* [INFORMATION PROVIDED]:
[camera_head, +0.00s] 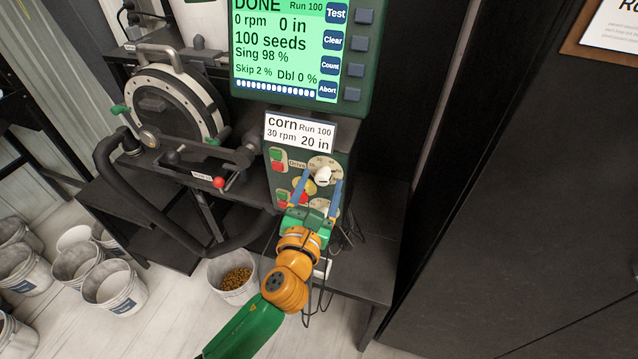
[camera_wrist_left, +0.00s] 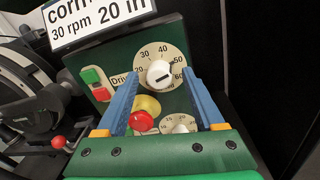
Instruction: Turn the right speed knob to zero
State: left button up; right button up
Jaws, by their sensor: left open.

* [GIVEN REQUEST]: Quote the data above in full and without alteration; skip the pictures.

* [RESPONSE BELOW]:
[camera_head, +0.00s] 
[camera_wrist_left, +0.00s] 
Instruction: Turn the right speed knob to zero
State: left button up; right button up
Jaws, by their sensor: left open.

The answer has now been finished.